What I do believe. it has nothing to do with making great music, only great sound.

Member for

15 years 11 months

IIRs Wed, 02/24/2010 - 01:20
The problem with many channels is that -- to put it easy -- calculating errors are getting more and more annoying

Here's a test you can try: pull some audio into your DAW (doesn't matter what it is) then duplicate it onto another track, and flip the phase. You should get a 100% perfect null between them, correct? Now paste in another two copies, and again flip the phase on one of them. Still a perfect null, right? Keep going, and tell me how many tracks you need to be running before these "calculating errors" start to creep in and you no longer get a perfect null.

I got bored and stopped with 102 stereo tracks still perfectly nulling another 102 phase reversed copies...

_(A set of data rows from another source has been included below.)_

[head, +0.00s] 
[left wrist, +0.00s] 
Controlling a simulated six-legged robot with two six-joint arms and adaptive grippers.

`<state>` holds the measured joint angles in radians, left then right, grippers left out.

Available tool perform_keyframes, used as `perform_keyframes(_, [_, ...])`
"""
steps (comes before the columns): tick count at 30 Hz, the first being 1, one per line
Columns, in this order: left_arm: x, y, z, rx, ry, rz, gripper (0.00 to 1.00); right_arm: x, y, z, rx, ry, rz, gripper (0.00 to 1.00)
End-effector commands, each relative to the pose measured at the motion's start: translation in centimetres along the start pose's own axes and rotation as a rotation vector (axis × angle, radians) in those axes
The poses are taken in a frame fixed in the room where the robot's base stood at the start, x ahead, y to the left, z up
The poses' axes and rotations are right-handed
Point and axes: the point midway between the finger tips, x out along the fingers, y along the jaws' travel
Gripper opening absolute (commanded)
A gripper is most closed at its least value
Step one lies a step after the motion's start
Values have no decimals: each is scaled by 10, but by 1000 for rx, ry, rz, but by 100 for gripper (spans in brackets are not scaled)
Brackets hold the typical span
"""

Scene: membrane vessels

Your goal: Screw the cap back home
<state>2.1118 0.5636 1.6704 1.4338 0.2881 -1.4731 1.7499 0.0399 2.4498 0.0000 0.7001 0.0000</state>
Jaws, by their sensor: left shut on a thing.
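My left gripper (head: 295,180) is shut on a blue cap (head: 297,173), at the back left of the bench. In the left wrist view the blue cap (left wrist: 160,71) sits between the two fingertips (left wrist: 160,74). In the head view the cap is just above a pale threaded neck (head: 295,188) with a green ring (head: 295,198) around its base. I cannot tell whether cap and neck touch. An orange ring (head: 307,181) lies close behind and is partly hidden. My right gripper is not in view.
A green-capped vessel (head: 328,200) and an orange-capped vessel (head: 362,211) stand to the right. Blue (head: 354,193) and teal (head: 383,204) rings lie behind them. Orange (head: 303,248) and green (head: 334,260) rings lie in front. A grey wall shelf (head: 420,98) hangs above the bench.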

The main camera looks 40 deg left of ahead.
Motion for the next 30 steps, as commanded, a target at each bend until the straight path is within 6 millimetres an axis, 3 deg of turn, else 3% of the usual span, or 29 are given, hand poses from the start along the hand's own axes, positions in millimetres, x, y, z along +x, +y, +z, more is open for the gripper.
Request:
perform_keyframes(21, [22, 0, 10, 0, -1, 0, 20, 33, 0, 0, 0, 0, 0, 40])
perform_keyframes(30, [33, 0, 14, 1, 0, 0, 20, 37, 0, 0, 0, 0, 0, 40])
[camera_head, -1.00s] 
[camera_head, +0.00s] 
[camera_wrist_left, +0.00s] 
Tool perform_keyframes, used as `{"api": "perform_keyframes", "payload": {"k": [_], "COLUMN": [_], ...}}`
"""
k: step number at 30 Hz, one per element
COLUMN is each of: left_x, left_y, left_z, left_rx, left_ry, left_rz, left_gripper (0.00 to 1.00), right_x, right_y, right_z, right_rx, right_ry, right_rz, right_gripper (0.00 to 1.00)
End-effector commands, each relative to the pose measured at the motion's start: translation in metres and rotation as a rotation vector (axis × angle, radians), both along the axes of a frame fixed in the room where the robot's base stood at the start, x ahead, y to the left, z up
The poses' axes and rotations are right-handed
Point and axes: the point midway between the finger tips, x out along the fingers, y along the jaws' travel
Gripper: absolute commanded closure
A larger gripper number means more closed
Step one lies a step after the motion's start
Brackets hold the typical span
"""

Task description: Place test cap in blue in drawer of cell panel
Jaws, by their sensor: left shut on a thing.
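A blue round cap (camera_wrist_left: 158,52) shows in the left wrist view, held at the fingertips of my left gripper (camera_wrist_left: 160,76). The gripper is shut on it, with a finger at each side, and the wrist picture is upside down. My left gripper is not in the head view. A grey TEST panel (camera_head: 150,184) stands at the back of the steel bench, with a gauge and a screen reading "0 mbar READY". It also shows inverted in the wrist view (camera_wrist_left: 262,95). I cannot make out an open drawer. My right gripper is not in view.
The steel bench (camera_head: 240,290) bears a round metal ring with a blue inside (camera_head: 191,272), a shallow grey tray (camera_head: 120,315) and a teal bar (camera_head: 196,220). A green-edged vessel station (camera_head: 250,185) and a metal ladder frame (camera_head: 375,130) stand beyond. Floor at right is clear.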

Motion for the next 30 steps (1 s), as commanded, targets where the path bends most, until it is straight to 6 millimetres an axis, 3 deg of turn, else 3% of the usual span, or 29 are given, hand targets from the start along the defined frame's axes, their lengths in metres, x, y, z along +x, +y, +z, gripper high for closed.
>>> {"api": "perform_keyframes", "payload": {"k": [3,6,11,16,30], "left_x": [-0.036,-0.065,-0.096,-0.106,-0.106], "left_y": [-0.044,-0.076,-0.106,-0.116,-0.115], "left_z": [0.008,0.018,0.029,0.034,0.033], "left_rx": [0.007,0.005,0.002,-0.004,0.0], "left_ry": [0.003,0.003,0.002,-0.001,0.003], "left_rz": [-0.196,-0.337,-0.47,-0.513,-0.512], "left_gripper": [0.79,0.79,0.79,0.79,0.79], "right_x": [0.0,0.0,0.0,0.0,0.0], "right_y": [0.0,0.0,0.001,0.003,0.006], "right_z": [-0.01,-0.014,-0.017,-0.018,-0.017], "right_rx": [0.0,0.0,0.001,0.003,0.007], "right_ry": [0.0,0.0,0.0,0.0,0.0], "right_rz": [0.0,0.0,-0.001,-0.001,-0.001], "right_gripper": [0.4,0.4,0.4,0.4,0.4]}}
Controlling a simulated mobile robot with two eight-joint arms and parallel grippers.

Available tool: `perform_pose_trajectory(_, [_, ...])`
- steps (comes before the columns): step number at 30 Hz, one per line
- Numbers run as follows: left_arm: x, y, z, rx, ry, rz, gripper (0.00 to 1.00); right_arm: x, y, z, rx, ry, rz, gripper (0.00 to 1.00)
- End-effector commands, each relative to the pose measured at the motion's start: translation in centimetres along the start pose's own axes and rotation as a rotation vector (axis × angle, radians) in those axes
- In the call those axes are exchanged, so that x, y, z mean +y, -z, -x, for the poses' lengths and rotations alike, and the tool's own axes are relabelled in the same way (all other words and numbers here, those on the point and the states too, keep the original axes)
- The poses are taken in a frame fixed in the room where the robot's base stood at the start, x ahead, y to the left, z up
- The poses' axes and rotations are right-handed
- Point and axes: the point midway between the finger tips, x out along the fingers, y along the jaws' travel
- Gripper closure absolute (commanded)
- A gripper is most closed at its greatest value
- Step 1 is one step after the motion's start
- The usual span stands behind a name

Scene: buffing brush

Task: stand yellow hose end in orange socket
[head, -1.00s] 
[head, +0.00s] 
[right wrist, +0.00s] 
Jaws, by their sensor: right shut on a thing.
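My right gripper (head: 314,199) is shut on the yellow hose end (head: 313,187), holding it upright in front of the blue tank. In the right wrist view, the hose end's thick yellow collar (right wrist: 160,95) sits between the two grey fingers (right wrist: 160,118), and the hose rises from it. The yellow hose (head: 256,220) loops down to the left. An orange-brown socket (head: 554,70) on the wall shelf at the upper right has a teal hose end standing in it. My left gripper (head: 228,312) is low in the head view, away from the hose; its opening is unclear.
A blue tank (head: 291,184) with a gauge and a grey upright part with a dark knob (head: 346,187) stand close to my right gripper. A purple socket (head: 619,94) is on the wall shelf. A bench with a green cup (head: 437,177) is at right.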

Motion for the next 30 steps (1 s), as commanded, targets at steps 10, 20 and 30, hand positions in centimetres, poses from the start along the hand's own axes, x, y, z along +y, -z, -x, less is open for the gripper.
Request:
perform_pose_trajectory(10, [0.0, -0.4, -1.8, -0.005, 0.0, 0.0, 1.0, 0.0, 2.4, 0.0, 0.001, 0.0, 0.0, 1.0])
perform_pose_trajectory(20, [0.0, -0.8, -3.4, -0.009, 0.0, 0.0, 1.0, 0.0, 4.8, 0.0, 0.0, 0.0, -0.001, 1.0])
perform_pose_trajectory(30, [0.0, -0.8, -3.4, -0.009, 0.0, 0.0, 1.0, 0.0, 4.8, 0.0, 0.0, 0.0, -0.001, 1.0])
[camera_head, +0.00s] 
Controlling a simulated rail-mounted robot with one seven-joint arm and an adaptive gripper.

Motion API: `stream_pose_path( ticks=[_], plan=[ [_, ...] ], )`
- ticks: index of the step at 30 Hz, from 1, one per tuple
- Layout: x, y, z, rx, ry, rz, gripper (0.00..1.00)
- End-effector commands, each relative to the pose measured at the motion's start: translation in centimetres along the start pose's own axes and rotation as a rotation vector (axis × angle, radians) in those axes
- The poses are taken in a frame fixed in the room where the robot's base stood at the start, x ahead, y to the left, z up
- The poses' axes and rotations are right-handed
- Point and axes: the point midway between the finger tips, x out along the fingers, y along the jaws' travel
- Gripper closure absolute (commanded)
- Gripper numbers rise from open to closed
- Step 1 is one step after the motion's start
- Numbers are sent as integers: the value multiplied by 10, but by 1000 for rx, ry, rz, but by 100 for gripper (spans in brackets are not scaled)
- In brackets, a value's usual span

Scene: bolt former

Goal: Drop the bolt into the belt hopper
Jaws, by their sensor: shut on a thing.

actually the 204 summed tracks (each peaking individually at about -6dBFS) read approx -133dBFS on the master rather than -infinity as when they are all muted. Thats good enough for me...

Member for

15 years 8 months

ouzo77 Fri, 02/19/2010 - 10:42
Boswell, post: 300230 wrote: Jeemy's right - you could get some practice in using the Mackie and the Saffire, but don't expect it to sound better than your ITB mix. One of the major requirements for an external summing unit is large headroom (passive summers have infinite headroom), and the 802 VLZ3 does not quite get there. So, don't buy the Mackie if all you would want it for is analog summing.

ok. thanks again. i guess i'll just leave it at that.

Member for

15 years 11 months

IIRs Wed, 02/24/2010 - 01:39
And another test in case you still aren't convinced: create a mix ITB, then pull your rendered file back into the project and flip the phase. Perfect null?

You need to be a bit careful with this test of course, as any modulation type effects (including modulated reverb tails) will not be identical on subsequent passes. You would need to print these effects first.